:: Short task ::
Will you give the material below again, every line exactly as it is?

:: Data block ::
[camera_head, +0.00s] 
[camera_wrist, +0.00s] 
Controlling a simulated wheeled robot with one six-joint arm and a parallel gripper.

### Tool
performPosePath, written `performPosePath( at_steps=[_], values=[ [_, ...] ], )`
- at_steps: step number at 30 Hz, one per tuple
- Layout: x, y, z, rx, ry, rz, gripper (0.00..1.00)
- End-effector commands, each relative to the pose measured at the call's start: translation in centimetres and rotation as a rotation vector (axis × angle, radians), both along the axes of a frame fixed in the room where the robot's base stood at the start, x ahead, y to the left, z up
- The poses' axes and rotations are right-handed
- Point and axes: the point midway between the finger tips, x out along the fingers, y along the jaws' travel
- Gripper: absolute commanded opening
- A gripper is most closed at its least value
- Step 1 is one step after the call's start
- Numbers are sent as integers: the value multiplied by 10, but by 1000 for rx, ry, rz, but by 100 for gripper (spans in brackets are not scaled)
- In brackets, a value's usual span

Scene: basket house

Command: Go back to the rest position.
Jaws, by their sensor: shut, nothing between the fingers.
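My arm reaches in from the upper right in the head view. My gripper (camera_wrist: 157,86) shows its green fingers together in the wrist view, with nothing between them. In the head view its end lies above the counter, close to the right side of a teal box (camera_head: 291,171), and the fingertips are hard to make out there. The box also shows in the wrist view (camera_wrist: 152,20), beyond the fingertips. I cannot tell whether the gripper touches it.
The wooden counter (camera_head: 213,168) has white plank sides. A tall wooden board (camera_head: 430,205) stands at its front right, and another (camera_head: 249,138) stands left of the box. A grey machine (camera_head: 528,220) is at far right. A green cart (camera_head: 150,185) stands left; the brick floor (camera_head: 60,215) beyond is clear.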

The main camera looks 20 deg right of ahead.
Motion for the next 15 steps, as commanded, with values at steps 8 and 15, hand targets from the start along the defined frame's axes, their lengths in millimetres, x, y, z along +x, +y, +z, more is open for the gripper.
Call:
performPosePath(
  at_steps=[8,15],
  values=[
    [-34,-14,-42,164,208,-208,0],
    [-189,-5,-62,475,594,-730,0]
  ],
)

:: Task solution ::
[camera_head, +0.00s] 
[camera_wrist, +0.00s] 
Controlling a simulated wheeled robot with one six-joint arm and a parallel gripper.

### Tool
performPosePath, written `performPosePath( at_steps=[_], values=[ [_, ...] ], )`
- at_steps: step number at 30 Hz, one per tuple
- Layout: x, y, z, rx, ry, rz, gripper (0.00..1.00)
- End-effector commands, each relative to the pose measured at the call's start: translation in centimetres and rotation as a rotation vector (axis × angle, radians), both along the axes of a frame fixed in the room where the robot's base stood at the start, x ahead, y to the left, z up
- The poses' axes and rotations are right-handed
- Point and axes: the point midway between the finger tips, x out along the fingers, y along the jaws' travel
- Gripper: absolute commanded opening
- A gripper is most closed at its least value
- Step 1 is one step after the call's start
- Numbers are sent as integers: the value multiplied by 10, but by 1000 for rx, ry, rz, but by 100 for gripper (spans in brackets are not scaled)
- In brackets, a value's usual span

Scene: basket house

Command: Go back to the rest position.
Jaws, by their sensor: shut, nothing between the fingers.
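My arm reaches in from the upper right in the head view. My gripper (camera_wrist: 157,86) shows its green fingers together in the wrist view, with nothing between them. In the head view its end lies above the counter, close to the right side of a teal box (camera_head: 291,171), and the fingertips are hard to make out there. The box also shows in the wrist view (camera_wrist: 152,20), beyond the fingertips. I cannot tell whether the gripper touches it.
The wooden counter (camera_head: 213,168) has white plank sides. A tall wooden board (camera_head: 430,205) stands at its front right, and another (camera_head: 249,138) stands left of the box. A grey machine (camera_head: 528,220) is at far right. A green cart (camera_head: 150,185) stands left; the brick floor (camera_head: 60,215) beyond is clear.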

The main camera looks 20 deg right of ahead.
Motion for the next 15 steps, as commanded, with values at steps 8 and 15, hand targets from the start along the defined frame's axes, their lengths in millimetres, x, y, z along +x, +y, +z, more is open for the gripper.
Call:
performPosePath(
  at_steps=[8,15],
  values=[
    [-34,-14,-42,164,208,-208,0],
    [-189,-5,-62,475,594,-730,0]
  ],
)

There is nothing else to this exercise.